**Problem statement:** Scan the listing below and copy every line holding "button".

**Data block:**
§
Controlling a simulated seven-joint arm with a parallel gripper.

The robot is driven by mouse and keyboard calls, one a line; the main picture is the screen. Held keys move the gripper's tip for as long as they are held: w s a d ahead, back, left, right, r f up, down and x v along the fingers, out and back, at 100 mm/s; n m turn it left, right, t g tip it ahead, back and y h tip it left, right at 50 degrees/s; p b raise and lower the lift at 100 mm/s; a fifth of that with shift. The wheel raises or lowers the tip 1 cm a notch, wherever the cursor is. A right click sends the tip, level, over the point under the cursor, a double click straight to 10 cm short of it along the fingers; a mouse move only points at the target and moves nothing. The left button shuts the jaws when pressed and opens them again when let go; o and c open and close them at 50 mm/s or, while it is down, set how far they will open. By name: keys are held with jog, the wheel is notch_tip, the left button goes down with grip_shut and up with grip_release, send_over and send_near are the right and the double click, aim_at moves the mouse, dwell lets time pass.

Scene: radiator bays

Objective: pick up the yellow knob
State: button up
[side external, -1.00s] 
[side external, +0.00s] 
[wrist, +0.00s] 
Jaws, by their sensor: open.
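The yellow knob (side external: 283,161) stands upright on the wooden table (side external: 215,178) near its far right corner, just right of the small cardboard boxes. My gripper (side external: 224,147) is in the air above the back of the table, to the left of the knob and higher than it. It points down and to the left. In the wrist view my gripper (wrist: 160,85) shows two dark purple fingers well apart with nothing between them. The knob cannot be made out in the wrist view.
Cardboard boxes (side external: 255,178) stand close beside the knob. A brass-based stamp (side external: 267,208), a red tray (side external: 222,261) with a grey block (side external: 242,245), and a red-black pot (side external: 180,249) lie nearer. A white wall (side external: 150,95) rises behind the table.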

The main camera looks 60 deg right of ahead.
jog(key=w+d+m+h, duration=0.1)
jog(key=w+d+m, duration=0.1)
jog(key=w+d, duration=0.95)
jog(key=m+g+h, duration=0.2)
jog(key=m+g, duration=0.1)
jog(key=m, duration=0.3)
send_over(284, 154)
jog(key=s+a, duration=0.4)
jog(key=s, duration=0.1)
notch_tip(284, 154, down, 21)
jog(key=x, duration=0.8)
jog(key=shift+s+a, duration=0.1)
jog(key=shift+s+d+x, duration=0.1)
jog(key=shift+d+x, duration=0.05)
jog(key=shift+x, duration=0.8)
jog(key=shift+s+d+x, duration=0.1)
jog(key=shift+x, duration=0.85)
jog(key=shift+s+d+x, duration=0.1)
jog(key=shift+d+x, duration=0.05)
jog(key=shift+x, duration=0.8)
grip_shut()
§
**Result for this exercise:**
The robot is driven by mouse and keyboard calls, one a line; the main picture is the screen. Held keys move the gripper's tip for as long as they are held: w s a d ahead, back, left, right, r f up, down and x v along the fingers, out and back, at 100 mm/s; n m turn it left, right, t g tip it ahead, back and y h tip it left, right at 50 degrees/s; p b raise and lower the lift at 100 mm/s; a fifth of that with shift. The wheel raises or lowers the tip 1 cm a notch, wherever the cursor is. A right click sends the tip, level, over the point under the cursor, a double click straight to 10 cm short of it along the fingers; a mouse move only points at the target and moves nothing. The left button shuts the jaws when pressed and opens them again when let go; o and c open and close them at 50 mm/s or, while it is down, set how far they will open. By name: keys are held with jog, the wheel is notch_tip, the left button goes down with grip_shut and up with grip_release, send_over and send_near are the right and the double click, aim_at moves the mouse, dwell lets time pass.
State: button up

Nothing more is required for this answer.